"Generating poetry from image is a special task of text generation from image. There have been many studies in this area. However, most of them focus on image captioning rather than literature creation. Only few of previous systems addressed the problem of generating poems from images. There have also many studies and systems for generating poetry. In most cases, a system is provided with a few keywords and is required to compose a poem containing or relating to the keywords."
"Given an image, we first extract a few keywords representing objects and sentiments perceived from the image. These keywords are then expanded to related ones based on their associations in human written poems. Finally, verses are generated gradually from the keywords using recurrent neural networks trained on existing poems.
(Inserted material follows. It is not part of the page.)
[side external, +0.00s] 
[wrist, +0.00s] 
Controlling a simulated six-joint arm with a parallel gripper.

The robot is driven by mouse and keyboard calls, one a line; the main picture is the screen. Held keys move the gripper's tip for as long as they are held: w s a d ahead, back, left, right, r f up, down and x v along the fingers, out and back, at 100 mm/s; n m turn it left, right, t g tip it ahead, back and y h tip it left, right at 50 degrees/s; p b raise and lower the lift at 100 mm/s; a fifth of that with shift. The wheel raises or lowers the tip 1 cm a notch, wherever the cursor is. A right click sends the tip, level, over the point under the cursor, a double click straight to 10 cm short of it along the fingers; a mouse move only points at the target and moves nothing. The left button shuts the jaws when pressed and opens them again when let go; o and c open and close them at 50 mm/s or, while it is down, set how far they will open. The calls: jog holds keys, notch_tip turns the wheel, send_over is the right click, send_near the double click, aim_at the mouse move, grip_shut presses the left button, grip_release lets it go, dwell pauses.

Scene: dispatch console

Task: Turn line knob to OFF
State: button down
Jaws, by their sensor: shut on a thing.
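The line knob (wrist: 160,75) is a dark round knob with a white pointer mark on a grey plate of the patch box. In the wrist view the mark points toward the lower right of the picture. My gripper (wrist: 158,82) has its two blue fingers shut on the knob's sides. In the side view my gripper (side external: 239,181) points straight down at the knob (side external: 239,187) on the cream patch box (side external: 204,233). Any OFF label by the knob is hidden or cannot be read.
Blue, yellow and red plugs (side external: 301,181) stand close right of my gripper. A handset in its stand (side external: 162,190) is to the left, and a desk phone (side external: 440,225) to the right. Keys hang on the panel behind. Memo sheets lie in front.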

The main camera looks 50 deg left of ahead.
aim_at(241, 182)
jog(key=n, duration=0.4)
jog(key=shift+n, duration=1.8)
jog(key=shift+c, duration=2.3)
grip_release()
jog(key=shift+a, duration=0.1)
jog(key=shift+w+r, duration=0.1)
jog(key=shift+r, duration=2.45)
"For the image query, object and sentiment detection are used to extract appropriate nouns, such as city and street, and adjectives, such as busy, as initial keyword set.... We propose detecting objects and sentiments from each image with two parallel convolutional neural networks (CNN), which share the same network architecture but with different parameters. Specifically, one network learns to describe objects by the output of noun words, and the other learns to understand the sentiments by the output of adjective words. The two CNNs are pre-trained on ImageNet and fine-tuned on noun and adjective categories, respectively. After filtering out words with low confidence and rare words, keyword expansion will be applied to construct a keyword set. Next, each keyword is regarded as an initial seed for each sentence in the poem generation process. For example, the first sentence is generated from the seed city. A hierarchical recurrent neural network is proposed for modifying the structure between words and between sentences. We follow the recurrent neural network language model (RNNLM) to predict text sequence. Each word is predicted sequentially by the previous word sequence... Finally we apply a fluency checker to automatically detect low quality sentences early on and re-generate them. We use Long-Short Term Memory (LSTM) for RNN... In the poetry generation model, the recurrent hidden layers for the sentence level and poem level both contain 3 layers and 1024 hidden units for each layer. The sentence encoder dimensionality is 64."
"As a training corpus, we collect 2,027 modern Chinese poems that are composed of 45,729 sentences from shigeku.org. The character vocabulary size is 4,547. For the training of word based model, word segmentation are applied on the corpus. The size of word vocabulary is 54,318. For the model optimization experiment, 100 public domain images are crawled from Bing image search by searching 60 randomly sampled nouns and adjectives in our predefined categories. We focus on 45 images recognized as views for optimizing our model."
The system was deployed on XiaoIce in 2017 and within a year 12M poems had been generated. A book of 139 generate poems was published in 2017.